PROBLEM DETAILS
Scan the entries below for the word "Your". Copy each line that has it.

Manipulation episode records
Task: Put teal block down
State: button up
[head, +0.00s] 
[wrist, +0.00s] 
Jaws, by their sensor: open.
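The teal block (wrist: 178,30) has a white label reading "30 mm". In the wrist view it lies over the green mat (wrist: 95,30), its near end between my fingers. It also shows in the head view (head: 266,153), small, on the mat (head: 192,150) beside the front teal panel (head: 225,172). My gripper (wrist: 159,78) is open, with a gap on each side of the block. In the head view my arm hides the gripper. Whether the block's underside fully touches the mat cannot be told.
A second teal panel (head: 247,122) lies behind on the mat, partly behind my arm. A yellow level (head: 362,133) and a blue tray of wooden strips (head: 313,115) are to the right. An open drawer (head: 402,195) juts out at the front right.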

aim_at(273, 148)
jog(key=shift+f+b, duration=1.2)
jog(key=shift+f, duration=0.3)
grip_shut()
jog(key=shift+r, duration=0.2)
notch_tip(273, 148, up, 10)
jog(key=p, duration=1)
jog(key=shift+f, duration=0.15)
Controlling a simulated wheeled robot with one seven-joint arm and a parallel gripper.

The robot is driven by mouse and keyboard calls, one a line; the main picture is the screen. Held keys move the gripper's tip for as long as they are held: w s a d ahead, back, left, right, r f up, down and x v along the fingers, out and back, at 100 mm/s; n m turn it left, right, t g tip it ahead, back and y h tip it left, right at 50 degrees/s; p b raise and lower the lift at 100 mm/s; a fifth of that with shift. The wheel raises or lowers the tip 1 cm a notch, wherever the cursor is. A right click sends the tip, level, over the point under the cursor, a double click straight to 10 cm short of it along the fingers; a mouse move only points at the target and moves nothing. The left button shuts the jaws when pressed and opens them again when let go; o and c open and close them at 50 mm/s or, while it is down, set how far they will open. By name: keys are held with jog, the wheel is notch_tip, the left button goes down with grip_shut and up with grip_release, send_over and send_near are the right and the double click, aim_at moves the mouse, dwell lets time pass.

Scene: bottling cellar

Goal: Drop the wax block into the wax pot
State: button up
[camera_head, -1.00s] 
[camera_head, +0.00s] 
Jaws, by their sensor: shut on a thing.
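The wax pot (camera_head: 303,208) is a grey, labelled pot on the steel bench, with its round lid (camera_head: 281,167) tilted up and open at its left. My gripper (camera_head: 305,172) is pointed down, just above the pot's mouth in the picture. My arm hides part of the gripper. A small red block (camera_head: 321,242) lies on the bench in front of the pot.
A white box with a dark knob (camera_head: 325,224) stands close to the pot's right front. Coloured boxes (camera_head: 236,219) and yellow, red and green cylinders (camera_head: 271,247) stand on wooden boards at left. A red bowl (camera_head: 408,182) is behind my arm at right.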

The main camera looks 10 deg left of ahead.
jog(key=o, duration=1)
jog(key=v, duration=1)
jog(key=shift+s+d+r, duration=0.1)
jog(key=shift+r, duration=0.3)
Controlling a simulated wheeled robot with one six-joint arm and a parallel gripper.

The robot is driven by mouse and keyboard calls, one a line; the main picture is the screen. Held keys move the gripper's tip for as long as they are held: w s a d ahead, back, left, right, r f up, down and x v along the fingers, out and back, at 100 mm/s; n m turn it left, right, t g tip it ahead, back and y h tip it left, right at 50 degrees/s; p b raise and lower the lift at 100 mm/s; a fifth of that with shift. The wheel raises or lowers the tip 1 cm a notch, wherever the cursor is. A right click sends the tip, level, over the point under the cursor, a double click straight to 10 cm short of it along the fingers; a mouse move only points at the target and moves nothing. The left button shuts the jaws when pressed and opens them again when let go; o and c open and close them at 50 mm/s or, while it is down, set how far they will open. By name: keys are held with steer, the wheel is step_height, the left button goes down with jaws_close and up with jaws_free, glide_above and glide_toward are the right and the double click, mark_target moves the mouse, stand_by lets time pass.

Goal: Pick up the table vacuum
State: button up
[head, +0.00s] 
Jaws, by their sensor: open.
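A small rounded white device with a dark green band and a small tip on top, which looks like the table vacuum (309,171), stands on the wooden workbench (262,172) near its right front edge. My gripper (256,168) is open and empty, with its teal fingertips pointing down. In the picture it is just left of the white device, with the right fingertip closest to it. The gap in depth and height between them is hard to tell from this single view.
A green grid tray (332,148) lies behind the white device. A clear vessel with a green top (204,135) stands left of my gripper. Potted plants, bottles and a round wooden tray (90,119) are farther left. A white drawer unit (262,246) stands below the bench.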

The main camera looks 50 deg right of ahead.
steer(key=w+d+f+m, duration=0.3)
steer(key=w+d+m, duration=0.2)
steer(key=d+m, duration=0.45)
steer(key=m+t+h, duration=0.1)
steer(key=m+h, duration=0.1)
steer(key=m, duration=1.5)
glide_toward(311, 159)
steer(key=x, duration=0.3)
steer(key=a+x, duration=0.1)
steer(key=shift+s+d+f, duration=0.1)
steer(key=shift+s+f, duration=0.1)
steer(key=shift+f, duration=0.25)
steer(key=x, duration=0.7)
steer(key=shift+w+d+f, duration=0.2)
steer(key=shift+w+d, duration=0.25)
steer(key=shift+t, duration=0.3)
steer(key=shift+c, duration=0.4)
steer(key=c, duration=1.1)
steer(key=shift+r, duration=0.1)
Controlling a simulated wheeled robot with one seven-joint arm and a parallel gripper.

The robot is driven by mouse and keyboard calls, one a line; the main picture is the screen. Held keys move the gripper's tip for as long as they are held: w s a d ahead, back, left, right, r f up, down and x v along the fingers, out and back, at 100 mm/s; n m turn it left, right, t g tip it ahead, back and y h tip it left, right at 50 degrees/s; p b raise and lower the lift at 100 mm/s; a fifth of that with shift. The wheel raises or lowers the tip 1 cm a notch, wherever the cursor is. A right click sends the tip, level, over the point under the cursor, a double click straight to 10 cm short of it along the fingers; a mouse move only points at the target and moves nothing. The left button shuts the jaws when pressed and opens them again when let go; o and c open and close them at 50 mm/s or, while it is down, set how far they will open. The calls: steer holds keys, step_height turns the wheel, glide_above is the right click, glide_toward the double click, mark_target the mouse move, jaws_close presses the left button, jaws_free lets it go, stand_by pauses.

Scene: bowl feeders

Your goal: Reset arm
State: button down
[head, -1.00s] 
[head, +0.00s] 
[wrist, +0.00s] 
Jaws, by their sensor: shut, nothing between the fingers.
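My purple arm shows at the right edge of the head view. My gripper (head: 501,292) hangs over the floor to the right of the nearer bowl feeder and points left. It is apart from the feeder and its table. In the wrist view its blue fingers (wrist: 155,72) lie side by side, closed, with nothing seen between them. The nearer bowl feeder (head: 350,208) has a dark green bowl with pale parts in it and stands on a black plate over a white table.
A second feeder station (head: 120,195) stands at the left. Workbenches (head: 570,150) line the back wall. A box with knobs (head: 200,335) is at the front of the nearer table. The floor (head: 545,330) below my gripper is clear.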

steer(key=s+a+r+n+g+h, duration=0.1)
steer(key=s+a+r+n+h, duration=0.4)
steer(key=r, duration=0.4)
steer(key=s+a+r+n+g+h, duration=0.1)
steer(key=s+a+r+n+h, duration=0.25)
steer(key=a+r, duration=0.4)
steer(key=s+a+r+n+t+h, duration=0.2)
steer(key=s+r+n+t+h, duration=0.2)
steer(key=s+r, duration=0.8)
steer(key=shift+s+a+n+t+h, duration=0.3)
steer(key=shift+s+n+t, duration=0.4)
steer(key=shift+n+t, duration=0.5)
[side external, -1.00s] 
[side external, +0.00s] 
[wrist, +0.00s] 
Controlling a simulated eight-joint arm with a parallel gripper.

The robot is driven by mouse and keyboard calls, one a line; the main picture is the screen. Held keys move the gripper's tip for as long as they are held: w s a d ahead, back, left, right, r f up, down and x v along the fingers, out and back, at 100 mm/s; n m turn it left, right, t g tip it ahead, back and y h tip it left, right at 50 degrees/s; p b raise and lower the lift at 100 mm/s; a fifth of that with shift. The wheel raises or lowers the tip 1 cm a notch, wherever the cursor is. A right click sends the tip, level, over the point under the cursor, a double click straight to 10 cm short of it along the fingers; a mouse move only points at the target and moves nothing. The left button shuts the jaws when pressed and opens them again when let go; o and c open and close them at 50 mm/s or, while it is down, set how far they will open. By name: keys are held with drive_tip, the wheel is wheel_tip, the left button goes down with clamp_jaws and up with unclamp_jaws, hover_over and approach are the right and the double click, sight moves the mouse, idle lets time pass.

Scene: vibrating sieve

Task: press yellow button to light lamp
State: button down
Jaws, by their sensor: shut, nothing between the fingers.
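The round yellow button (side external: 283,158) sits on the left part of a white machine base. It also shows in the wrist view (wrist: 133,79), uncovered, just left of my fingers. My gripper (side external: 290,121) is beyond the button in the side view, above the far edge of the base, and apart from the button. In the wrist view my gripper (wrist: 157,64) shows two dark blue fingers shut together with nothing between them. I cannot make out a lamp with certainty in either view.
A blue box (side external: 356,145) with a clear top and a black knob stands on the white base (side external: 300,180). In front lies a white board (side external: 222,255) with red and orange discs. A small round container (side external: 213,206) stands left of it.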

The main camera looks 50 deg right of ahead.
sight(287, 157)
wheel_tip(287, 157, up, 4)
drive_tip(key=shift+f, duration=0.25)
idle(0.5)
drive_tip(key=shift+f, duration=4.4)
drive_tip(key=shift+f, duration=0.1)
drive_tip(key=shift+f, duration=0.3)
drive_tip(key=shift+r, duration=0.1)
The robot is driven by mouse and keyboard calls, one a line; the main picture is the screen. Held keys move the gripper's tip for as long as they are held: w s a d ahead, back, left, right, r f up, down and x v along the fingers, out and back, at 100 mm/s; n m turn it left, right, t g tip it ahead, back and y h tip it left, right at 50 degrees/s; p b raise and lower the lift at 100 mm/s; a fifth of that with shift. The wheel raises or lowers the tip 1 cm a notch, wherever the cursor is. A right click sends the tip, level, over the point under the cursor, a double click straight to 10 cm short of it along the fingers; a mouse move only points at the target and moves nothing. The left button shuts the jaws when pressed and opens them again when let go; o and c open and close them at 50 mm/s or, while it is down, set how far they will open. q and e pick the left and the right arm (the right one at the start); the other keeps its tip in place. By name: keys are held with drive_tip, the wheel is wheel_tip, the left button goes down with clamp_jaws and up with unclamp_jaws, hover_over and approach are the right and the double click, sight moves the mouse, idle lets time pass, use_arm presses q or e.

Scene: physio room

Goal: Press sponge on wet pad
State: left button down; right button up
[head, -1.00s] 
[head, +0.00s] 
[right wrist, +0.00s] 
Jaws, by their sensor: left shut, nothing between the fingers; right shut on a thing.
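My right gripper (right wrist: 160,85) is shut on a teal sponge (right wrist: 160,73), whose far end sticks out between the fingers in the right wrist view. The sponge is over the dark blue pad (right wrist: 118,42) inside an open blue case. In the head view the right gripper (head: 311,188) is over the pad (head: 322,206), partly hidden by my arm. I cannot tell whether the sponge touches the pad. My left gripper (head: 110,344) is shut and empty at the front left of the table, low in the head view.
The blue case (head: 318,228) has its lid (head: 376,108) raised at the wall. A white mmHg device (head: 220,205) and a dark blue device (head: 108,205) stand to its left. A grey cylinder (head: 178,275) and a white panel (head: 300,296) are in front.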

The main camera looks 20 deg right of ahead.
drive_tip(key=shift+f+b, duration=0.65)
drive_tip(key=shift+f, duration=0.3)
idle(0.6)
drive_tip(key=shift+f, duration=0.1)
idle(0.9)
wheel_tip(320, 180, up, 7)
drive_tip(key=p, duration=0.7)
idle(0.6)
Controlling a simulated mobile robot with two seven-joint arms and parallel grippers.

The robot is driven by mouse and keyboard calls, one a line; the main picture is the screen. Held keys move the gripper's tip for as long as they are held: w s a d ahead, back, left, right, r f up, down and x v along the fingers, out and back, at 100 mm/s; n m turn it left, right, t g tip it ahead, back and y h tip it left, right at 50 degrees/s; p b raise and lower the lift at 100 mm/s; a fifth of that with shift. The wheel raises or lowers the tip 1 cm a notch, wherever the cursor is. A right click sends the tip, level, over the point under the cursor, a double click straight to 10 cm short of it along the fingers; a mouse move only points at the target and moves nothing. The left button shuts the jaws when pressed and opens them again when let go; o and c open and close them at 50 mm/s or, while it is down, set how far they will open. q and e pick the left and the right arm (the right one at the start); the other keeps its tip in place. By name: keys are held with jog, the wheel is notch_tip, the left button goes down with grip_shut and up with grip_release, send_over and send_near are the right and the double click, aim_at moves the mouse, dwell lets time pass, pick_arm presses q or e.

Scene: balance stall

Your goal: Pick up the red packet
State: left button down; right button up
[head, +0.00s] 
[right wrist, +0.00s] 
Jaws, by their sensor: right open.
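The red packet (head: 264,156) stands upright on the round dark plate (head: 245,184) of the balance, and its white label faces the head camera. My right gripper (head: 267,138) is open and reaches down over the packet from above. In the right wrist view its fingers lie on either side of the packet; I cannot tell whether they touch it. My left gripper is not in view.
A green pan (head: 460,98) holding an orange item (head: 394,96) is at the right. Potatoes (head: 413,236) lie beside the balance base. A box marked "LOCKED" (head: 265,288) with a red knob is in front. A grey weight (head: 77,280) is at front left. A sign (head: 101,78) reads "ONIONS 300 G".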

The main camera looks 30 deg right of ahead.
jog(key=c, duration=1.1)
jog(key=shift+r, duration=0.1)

RESPONSE TO THE TASK
Your goal: Reset arm
Your goal: Pick up the red packet

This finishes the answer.